WORK INSTRUCTIONS - Take the material below and retype it in full; pictures are left out.

SOURCE MATERIAL -
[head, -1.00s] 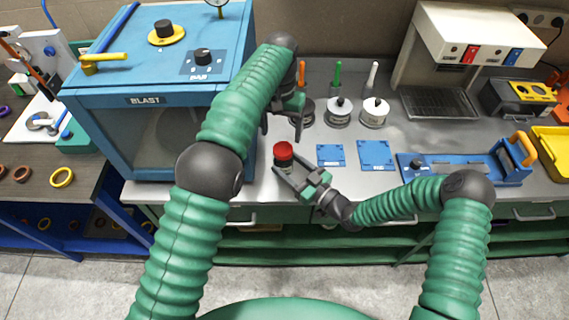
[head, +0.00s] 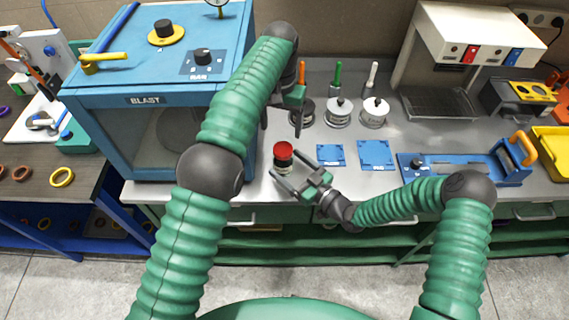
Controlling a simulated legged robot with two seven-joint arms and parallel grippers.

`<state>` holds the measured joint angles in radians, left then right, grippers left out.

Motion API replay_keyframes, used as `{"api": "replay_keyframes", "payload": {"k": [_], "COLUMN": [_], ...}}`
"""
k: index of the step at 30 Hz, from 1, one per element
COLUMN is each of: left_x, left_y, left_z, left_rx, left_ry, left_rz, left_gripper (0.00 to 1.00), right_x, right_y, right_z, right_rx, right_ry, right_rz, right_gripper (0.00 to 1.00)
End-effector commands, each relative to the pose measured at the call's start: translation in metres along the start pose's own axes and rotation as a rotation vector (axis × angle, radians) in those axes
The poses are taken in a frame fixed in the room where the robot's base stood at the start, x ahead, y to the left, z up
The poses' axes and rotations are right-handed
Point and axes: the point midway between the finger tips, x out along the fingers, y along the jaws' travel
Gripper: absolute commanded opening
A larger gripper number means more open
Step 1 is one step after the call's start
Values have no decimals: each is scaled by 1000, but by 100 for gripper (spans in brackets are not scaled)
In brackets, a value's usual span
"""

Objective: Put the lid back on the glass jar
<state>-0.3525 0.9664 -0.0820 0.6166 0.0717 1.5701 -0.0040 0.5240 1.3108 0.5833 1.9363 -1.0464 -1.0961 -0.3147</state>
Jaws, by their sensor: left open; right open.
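The glass jar (head: 284,166) stands upright on the steel bench near its front edge. The red lid (head: 283,150) sits on top of the jar; I cannot tell whether it is fully seated. My left gripper (head: 282,128) is open, above and behind the jar, with its fingers pointing down and apart from the lid. My right gripper (head: 284,172) is open at the jar's right, with its fingers reaching toward either side of the jar's lower part. I cannot tell whether they touch it.
A blue blast cabinet (head: 150,110) stands close on the left. Several pots with upright handles, such as a white-handled one (head: 374,113), stand behind. Two blue plates (head: 376,154) lie to the right, before a blue tool (head: 460,168). The bench's front edge is near the jar.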

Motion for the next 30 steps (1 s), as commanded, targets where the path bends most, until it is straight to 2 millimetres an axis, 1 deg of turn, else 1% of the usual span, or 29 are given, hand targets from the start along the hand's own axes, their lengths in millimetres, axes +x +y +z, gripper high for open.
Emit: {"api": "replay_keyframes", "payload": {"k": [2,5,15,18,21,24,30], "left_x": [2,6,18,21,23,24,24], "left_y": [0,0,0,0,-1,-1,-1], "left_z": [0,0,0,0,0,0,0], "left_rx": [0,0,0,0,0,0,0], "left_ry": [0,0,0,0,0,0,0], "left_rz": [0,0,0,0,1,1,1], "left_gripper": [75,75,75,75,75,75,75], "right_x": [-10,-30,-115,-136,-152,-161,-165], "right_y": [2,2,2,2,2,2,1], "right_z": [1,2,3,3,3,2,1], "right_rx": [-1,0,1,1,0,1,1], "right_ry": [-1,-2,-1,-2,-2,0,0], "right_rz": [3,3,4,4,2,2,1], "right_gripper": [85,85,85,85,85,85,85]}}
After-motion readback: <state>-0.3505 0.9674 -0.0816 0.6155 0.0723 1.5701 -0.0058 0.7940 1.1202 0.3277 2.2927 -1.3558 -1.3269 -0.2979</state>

ANSWER BELOW -
[head, -1.00s] 
[head, +0.00s] 
Controlling a simulated legged robot with two seven-joint arms and parallel grippers.

`<state>` holds the measured joint angles in radians, left then right, grippers left out.

Motion API replay_keyframes, used as `{"api": "replay_keyframes", "payload": {"k": [_], "COLUMN": [_], ...}}`
"""
k: index of the step at 30 Hz, from 1, one per element
COLUMN is each of: left_x, left_y, left_z, left_rx, left_ry, left_rz, left_gripper (0.00 to 1.00), right_x, right_y, right_z, right_rx, right_ry, right_rz, right_gripper (0.00 to 1.00)
End-effector commands, each relative to the pose measured at the call's start: translation in metres along the start pose's own axes and rotation as a rotation vector (axis × angle, radians) in those axes
The poses are taken in a frame fixed in the room where the robot's base stood at the start, x ahead, y to the left, z up
The poses' axes and rotations are right-handed
Point and axes: the point midway between the finger tips, x out along the fingers, y along the jaws' travel
Gripper: absolute commanded opening
A larger gripper number means more open
Step 1 is one step after the call's start
Values have no decimals: each is scaled by 1000, but by 100 for gripper (spans in brackets are not scaled)
In brackets, a value's usual span
"""

Objective: Put the lid back on the glass jar
<state>-0.3525 0.9664 -0.0820 0.6166 0.0717 1.5701 -0.0040 0.5240 1.3108 0.5833 1.9363 -1.0464 -1.0961 -0.3147</state>
Jaws, by their sensor: left open; right open.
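The glass jar (head: 284,166) stands upright on the steel bench near its front edge. The red lid (head: 283,150) sits on top of the jar; I cannot tell whether it is fully seated. My left gripper (head: 282,128) is open, above and behind the jar, with its fingers pointing down and apart from the lid. My right gripper (head: 284,172) is open at the jar's right, with its fingers reaching toward either side of the jar's lower part. I cannot tell whether they touch it.
A blue blast cabinet (head: 150,110) stands close on the left. Several pots with upright handles, such as a white-handled one (head: 374,113), stand behind. Two blue plates (head: 376,154) lie to the right, before a blue tool (head: 460,168). The bench's front edge is near the jar.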

Motion for the next 30 steps (1 s), as commanded, targets where the path bends most, until it is straight to 2 millimetres an axis, 1 deg of turn, else 1% of the usual span, or 29 are given, hand targets from the start along the hand's own axes, their lengths in millimetres, axes +x +y +z, gripper high for open.
Emit: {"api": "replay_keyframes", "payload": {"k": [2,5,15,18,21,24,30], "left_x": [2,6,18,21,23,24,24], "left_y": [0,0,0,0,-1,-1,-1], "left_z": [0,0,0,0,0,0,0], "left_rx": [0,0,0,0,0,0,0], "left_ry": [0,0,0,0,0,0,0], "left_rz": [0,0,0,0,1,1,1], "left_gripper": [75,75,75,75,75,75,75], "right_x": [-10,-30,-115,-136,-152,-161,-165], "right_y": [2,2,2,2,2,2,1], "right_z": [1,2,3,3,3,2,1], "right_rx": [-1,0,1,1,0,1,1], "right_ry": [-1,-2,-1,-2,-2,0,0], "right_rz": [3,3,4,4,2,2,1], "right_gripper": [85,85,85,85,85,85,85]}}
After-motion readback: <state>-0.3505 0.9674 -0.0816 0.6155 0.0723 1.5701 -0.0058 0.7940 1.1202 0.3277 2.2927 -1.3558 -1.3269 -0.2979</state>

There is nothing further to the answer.